• [PROBLEM TO SOLVE]: Drop the pictures and give back word for word the lines from the line holding "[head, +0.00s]" to the line holding "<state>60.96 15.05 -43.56", both included.

• [SOURCE DATA]:
☆ ☆ ☆ ☆
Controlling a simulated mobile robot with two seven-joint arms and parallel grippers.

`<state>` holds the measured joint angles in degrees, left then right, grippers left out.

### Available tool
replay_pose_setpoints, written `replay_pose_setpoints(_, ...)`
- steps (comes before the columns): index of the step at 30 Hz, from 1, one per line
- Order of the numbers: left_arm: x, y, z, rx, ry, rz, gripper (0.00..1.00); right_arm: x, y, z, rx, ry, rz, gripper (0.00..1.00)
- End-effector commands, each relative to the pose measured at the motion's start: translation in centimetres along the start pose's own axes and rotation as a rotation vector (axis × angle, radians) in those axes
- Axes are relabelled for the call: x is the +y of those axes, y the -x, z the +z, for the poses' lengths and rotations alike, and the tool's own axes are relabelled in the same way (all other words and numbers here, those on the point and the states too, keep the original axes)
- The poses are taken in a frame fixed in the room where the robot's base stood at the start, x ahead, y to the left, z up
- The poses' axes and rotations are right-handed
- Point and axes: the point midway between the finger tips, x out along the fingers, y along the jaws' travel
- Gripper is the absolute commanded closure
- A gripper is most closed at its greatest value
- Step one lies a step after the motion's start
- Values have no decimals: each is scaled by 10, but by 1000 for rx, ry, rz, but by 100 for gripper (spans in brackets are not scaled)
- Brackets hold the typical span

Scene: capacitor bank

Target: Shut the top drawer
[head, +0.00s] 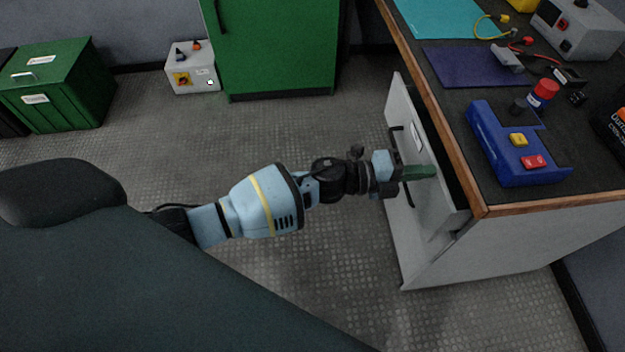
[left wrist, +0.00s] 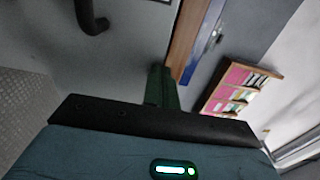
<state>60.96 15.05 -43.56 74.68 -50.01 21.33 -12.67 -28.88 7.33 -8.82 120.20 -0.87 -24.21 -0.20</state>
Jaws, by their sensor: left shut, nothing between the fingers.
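The top drawer (head: 410,120) is a light grey front on the left side of the workbench, standing out from the cabinet with a dark gap behind its upper edge. It has a black bar handle (head: 397,134), part of which also shows in the left wrist view (left wrist: 90,18). My left gripper (head: 428,171) has its green fingers shut and empty, right at the drawer front near the handle. In the left wrist view the fingers (left wrist: 162,88) point at the grey front; I cannot tell whether they touch it. My right gripper is not in view.
The wood-edged bench top (head: 484,200) carries a blue control box (head: 515,150), a red-capped container (head: 543,93), mats and a grey meter box (head: 580,28). A green cabinet (head: 275,45), a small grey box (head: 192,75) and green bins (head: 60,85) stand behind. The floor left of the bench is clear.

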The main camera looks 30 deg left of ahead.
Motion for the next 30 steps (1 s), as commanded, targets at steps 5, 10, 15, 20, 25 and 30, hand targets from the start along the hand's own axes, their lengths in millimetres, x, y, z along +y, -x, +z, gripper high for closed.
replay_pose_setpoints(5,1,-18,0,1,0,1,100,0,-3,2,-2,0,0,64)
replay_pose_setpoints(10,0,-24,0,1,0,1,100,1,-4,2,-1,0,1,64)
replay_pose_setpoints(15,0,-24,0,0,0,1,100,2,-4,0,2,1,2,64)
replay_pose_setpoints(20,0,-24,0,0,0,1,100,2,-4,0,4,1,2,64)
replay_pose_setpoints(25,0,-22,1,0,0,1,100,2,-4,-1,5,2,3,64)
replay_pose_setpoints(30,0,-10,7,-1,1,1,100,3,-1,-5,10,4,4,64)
☆ ☆ ☆ ☆
• [RESULT BELOW]:
[head, +0.00s] 
[left wrist, +0.00s] 
<state>60.96 15.05 -43.56 74.68 -50.01 21.33 -12.67 -28.88 7.33 -8.82 120.20 -0.87 -24.21 -0.20</state>

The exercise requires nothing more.